Let's show now how the next section of this speech forms a reasonable continuation for this 'pep talk'.
In contrast to all the events that people may have viewed as a sign of weakness, Moshe now goes into minute detail of how Bnei Yisrael achieved remarkable success in their military campaign against Sichon & Og (see 2:24 thru 3:20).
Note how in Moshe's account of the war against Sichon and Og, we find many more details than were recorded in Sefer Bamidbar. The reason why is simple, for that battle is Moshe's best proof (for this new generation) that God is indeed capable of helping them, and hence - 'no need to fear'.
Even the settlement of the two and half tribes in Transjordan (see 3:12-20) is presented in a positive light, for it provides addition support to Moshe's claim that it is indeed possible to successfully conquer the mighty nations of Canaan. Moshe presents those events to show that battle against Canaan has already begun, and thus far has been quite successful! Crossing the Jordan, and entering the land won't be something 'new', but rather a continuation of the task that has already been partially fulfilled.
Simply note, how Moshe concludes this section of this speech with these words of encouragement:
"And I commanded Yehoshua at that time, saying: 'Your own eyes have seen all that Hashem has done unto these two kings; so shall the LORD do unto all the kingdoms where you go. You shall not fear them; for the LORD your God, He it is that fights for you." (see 3:21-22)
In case you didn't notice, we've already reached the conclusion of Parshat Devarim.
In Parshat Ve'etchanan, Moshe will continue this speech, by explaining why he himself will not be coming with them (once again, for divine reasons/ see 3:23-27).
A Summary of the First Speech
The following outline reviews the main points of the first speech. It can serve as a review of this week's shiur, and preparation for next week's shiur:
1:1‑5: Opening narrative explaining background of the main speech. (what, when, where, etc.). [the 'double introduction']
B) From Har Sinai to Arvot Moav - The reason for the 40-year delay.
1:6‑11: The original trip from Har Sinai to Eretz Yisrael, (what should have happened back then, instead of now).
1:12‑18: Moshe's leadership shared with the elders etc. (they will help lead, judge, and teach the laws)

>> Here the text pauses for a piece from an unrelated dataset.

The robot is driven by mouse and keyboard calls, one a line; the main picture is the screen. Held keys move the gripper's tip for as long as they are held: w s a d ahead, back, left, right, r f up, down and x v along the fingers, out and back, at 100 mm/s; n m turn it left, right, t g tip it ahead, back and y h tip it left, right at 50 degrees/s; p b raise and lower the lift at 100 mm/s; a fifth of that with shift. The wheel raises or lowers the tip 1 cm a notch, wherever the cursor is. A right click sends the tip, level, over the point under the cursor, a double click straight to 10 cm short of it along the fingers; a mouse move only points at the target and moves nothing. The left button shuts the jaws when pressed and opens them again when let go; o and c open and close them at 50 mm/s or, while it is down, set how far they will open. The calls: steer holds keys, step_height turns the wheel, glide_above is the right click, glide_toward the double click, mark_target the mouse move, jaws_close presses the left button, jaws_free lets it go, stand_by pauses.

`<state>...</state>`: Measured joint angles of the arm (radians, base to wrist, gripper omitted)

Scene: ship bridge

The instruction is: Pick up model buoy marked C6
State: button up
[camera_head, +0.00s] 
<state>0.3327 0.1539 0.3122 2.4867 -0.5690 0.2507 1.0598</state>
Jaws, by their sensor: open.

1:19‑40: "Chet haMeraglim" ‑ the REASON why that generation did not enter the Land, and why forty years have passed. [Accented in this account is not to fear nations of Canaan like the previous generation had feared them.]
2:1‑23: The journey from Kadesh, around Har Seir until Nachal Zered. The death of "Dor HaMidbar" (2:14‑16) Explaining why Edom, Moav & Ammon were not trespassed. [Edom, Moav, and Ammon were not attacked due to a divine command and NOT because Bnei Yisrael were not able to fight them!]

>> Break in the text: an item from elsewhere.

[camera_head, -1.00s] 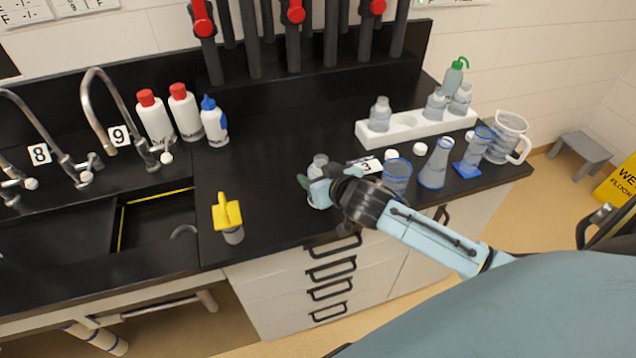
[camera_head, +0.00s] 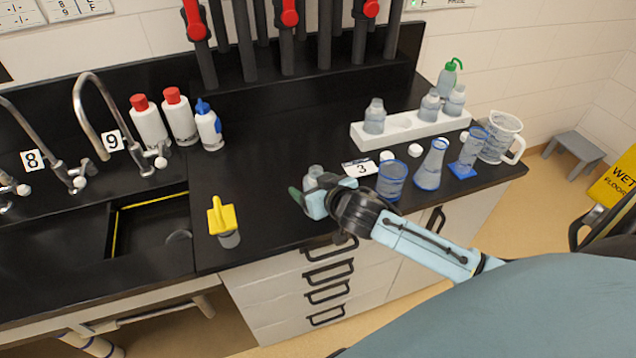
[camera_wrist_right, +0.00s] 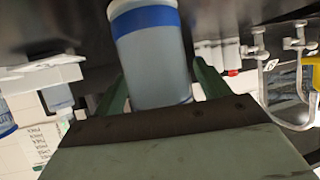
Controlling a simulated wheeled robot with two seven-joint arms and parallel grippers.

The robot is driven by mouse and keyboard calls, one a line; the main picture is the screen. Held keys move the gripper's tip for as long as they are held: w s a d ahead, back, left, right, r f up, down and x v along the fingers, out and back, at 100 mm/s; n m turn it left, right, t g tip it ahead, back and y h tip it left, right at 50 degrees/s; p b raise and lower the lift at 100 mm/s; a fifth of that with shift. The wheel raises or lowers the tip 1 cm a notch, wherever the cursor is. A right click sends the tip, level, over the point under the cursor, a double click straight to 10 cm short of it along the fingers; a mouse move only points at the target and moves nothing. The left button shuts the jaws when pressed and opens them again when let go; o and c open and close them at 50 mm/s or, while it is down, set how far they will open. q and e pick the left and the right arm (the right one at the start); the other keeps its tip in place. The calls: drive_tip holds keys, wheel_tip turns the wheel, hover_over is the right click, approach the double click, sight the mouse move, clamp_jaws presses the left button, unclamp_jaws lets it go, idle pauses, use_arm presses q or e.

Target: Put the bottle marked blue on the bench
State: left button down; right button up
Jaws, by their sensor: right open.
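The bottle marked blue, a clear bottle with a blue band (camera_wrist_right: 150,55), fills the middle of the right wrist view. In the head view its top (camera_head: 314,174) shows above my right gripper (camera_head: 312,192), near the bench's front edge, and its lower part is hidden. It appears to stand upright on the black bench (camera_head: 270,150). My right gripper is open, with one green finger on each side of the bottle. My left gripper is not in view.
A card marked 3 (camera_head: 361,168) and a blue-marked beaker (camera_head: 391,181) are just right of the gripper. A yellow-topped object (camera_head: 223,218) stands to the left, near the sink (camera_head: 150,228). A white rack (camera_head: 413,131) with bottles is behind. The bench middle is clear.

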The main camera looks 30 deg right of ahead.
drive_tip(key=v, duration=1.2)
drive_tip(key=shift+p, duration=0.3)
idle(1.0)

2:24‑30: The challenge of Sichon to battle, God's involvement /2:30)
2:31‑3:22: The war against Sichon, and Og King of Bashan, Conquest of most of Transjordan, Inheritance of Reuven and Gad, and Menashe', and their promise to assist in the conquest of Canaan. [Note God's assurance to assist the people, based on these events in 3:20‑22.]
3:23‑29: Moshe's final request to see the Land.
C) Introduction to the Mitzvot
4:1‑24: General principles regarding mitzvot in forthcoming speech, i.e. not to add or take away, their purpose‑ to be a example for other nations, not to worship God through any type of intermediary after Moshe dies.
4:25‑40: a 'mini‑ tochacha', your punishment should you not follow these forthcoming mitzvot, and the eternal option to do 'teshuva'.
4:41‑49: A short narrative explaining how Moshe designated the three cities of refuge in Transjordan, followed by several introductory pesukim for the forthcoming main speech.]